Section Practice
¶These are practice problems for the tests. Solutions are in the next section. While we will not present these, I am happy to answer questions about them in class.
-
Graph these functions and their derivatives.
\(F(x)=-x^{2}+5\)
\(h(x) = x^3 - 9x\)
\(f(x)=\cos(2x)\)
\(g(t)=|2+3t|\)
-
Compute the derivative of each function.
\(\dsp g(t)=\sqrt{3t}+\frac{3}{t}-\frac{5}{t^{3}}\)
\(z(t) = (x^2+1)(x^3+2x)\)
\(\dsp y = \frac{2x^3+x}{2-x^2}\)
\(g(t)=(2t^{2}-5t^{8}+4t)^{12}\)
\(F(z)=\sqrt[3]{2z+7z^{3}}\)
-
Compute and simplify the derivatives of these exponential and logarithmic functions.
\(a(x) = 12-e^{x^2}\)
\(b(x) = \ln(x^2)\)
\(c(x) = e^{\sqrt{x^2-1}}\)
\(d(x) = x\ln(x^3)\)
\(\dsp g(t)=\frac{t+e^{t}}{3t^{2}-10t+5}\)
\(\dsp f(t) = \frac{1+t}{e^{t}}\)
\(n(x) = \ln(xe^{x^2})\)
-
Compute and simplify the derivatives of these trigonometric functions.
\(C(\beta )=3\beta \cos(5\beta)\)
\(H(x)=(5x^{2}+x)(4x^{4}+\tan(x))\)
\(o(x) = \csc(x)\cot(x)\)
\(p(x) = \sin(\cos(x))\)
\(r(x) = \left(\sin(x)/x \right)^3\)
\(i(x) = \sin^3(x)/x^3\)
-
Compute and simplify the derivatives of these mixed functions.
\(g(t) = t\sin(t)e^t\)
\(h(x) = \tan(x^3-3x)\)
\(k(t) = \invcos(x^2+3x)\)
\(m(x) = \invsin(5x)\)
\(\dsp q(t) = e^{\sec(t^2-2t)}\)
\(\dsp s(x) = 3^x + x^3\)
\(\dsp t(y) = 2^{y^2-3y}\)
\(\dsp u(x) = x3^{\sin(x)}\)
\(\dsp G(x)=(x+1)^{\sin(x)}\)
-
Each hyperbolic trigonometric function is defined.

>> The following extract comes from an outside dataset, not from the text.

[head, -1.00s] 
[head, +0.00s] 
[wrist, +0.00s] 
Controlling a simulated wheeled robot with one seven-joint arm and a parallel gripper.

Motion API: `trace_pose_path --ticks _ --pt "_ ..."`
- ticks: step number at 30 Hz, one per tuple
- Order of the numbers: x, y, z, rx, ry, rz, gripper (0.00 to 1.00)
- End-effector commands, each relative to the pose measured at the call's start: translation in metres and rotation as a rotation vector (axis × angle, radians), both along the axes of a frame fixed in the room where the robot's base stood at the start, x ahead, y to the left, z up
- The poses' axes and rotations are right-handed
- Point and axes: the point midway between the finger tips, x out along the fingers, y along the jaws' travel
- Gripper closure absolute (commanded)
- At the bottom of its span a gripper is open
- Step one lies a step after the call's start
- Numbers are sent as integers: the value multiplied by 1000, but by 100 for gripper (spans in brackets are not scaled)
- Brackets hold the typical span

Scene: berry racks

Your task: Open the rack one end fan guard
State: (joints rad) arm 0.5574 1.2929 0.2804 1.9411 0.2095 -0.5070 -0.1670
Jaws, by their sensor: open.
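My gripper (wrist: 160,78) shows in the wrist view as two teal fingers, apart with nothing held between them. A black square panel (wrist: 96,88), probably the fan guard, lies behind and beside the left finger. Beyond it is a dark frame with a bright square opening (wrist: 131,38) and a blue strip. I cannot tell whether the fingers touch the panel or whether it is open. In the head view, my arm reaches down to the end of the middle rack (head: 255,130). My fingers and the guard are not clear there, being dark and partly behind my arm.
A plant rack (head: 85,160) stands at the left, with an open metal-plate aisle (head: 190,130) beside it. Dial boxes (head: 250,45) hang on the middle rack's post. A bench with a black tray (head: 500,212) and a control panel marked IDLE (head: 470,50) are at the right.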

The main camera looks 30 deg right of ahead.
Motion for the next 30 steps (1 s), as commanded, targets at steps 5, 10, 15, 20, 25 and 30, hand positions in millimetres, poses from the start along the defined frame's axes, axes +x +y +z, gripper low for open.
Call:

Verify that each stated derivative is correct.
Definition: \(\dsp \sinh(x)=\frac{e^{x}-e^{-x}}{2} \;\;\;\;\;\;\;\;\) Show: \((\sinh(x))'=\cosh(x)\)
Definition: \(\dsp \cosh(x)=\frac{e^{x}+e^{-x}}{2}\;\;\;\;\;\;\;\;\) Show: \((\cosh(x))'=\sinh(x)\)

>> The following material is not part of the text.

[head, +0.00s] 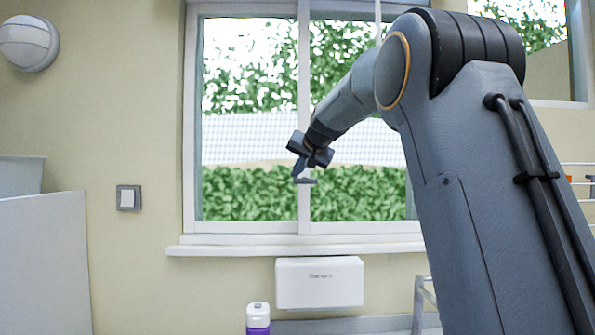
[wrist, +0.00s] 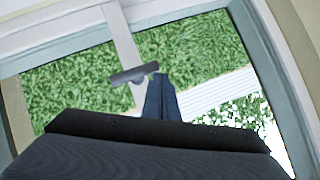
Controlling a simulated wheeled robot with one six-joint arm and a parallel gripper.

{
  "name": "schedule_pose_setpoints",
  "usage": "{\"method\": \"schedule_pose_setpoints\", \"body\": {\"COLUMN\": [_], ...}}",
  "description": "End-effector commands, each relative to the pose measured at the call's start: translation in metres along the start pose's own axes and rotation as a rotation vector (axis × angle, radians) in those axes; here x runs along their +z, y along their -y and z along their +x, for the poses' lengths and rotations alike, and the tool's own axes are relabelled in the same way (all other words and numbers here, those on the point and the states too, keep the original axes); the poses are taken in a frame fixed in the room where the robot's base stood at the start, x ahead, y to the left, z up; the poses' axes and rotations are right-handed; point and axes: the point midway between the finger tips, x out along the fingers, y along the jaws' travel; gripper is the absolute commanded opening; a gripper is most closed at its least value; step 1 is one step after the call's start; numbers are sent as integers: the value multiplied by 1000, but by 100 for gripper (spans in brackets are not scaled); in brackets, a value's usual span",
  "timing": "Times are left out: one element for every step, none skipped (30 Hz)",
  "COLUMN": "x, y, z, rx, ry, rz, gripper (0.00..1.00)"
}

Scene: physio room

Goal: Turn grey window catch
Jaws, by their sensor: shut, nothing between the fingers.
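The grey window catch (head: 306,181) sits on the white middle upright of the window, and its handle lies roughly level across it. In the wrist view the catch (wrist: 133,73) shows as a dark grey bar across the white upright, with a small rounded part below it. My gripper (head: 299,173) is shut and empty, just above the catch in the head view. In the wrist view its closed fingertips (wrist: 157,77) are beside the right end of the bar. I cannot tell whether they touch it.
The window sill (head: 290,250) runs below the window. A white wall box (head: 319,283) hangs under the sill, and a bottle with a purple label (head: 258,318) stands below it.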

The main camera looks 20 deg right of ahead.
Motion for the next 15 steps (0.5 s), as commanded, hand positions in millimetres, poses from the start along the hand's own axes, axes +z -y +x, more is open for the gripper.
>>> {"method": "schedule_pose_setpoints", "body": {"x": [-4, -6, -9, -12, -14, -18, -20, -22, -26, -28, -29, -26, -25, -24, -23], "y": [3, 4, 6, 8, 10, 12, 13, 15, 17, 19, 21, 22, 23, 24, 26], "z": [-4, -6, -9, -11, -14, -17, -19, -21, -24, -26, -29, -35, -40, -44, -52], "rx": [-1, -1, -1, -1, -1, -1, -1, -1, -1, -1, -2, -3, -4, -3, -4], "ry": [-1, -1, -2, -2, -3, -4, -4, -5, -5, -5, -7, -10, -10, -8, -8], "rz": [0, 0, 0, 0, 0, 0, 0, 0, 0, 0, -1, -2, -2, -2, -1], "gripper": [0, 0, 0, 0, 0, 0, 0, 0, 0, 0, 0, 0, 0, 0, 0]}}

Definition: \(\dsp \tanh(x)=\frac{\sinh(x)}{\cosh(x)} \;\;\;\;\) Show: \((\tanh(x))'=\sech^{2}(x)\)
Definition: \(\dsp \csch(x)=\frac{1}{\sinh(x)} \;\;\;\;\) Show: \((\csch(x))'=-\csch(x)\coth(x)\)
Definition: \(\dsp \sech(x)=\frac{1}{\cosh(x)} \;\;\;\;\) Show: \((\sech(x))'=-\sech(x)\tanh(x)\)
Definition: \(\dsp \coth(x)=\frac{1}{\tanh(x)} \;\;\;\;\) Show: \((\coth(x))'=-\csch ^{2}(x)\)
Show that \(\invsinh(x)=\ln(x+\sqrt{x^{2}+1}).\)
Show that \(\dsp (\invsinh(x))'=\frac{1}{\sqrt{x^{2}+1}}\text{.}\)
Compute the slope of the tangent line to \(\dsp f(x)=\frac{2x}{2^{x}}\) when \(x=0\text{.}\)
Compute the equation of the tangent line to \(g(x)=x\tan(x)\) when \(x=\frac{\pi}{3}\text{.}\)